2. I am animating the scene. I believe I would not be able to tone map within KS. Maybe I can do it in PS with a Frame animation setting.
3. Do you know how to manipulate the sharpness from the shadow edges  ? I guess the size of the light source has something to do with it ?

Thanks

RRIS

Quote from: zooropa on July 08, 2019, 06:26:32 AM
Thanks a lot Dries,

1. Totally worked out for me, definitively the shadow opacity and the background color are related, good tip.
2. I am animating the scene.

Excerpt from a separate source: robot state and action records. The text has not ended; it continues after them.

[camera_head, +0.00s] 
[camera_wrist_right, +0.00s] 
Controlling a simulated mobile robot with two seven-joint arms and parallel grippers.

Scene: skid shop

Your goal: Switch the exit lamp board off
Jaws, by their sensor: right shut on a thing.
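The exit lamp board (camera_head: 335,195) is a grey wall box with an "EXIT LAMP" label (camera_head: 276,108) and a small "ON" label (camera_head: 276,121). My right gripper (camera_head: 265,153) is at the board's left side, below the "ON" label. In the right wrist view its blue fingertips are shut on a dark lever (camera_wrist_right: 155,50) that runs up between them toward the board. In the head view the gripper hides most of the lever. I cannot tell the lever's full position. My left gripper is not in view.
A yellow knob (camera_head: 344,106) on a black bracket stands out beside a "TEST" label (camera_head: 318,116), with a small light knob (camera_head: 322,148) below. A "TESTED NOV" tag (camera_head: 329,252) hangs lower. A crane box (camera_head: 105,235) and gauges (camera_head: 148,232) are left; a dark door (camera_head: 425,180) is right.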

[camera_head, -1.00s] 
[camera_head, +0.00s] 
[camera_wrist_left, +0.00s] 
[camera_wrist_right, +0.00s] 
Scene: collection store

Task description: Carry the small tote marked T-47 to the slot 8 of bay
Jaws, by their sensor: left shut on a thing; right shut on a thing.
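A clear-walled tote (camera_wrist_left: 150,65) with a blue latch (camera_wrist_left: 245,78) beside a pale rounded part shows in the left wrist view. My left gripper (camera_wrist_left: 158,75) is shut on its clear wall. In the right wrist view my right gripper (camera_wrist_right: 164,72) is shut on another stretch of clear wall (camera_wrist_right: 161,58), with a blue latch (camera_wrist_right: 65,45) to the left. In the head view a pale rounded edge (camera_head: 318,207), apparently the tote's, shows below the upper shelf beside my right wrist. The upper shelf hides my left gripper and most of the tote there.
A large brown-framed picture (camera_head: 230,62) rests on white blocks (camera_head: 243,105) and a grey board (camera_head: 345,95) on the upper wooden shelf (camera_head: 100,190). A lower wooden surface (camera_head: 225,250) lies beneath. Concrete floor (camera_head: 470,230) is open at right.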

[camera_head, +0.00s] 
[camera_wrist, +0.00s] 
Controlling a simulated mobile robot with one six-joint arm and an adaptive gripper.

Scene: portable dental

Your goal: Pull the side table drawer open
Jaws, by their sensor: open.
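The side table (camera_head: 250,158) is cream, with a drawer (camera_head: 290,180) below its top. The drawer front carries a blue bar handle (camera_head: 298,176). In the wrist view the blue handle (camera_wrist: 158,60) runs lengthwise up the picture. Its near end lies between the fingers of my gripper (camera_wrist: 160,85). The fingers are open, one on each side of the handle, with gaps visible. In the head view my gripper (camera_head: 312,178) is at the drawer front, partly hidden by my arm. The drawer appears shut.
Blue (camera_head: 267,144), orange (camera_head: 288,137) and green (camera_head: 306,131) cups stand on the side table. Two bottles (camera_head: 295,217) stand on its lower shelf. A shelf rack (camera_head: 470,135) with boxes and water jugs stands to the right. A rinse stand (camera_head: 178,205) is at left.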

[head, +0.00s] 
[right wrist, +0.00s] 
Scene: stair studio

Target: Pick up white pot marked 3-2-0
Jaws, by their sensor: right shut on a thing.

I believe I would not be able to tone map within KS. Maybe I can do it in PS with a Frame animation setting.
3. Do you know how to manipulate the sharpness from the shadow edges  ? I guess the size of the light source has something to do with it ?

Thanks

Re. 3: If you're relying only on your HDR/Environment, increase the resolution from the standard 4x2k.. that way you can decrease the size of your pin without it dissolving in a size smaller than a pixel (meaning, there is a lower limit to the size of your pin.. increasing the resolution will allow you to lower that limit).
Another option is to use a light object (spot or point or whatever). Keeping the size of that object light as small as possible will give you nice hard shadows.
Don't forget to increase your shadow quality as well, for me anything over 1.5 will usually be sufficient.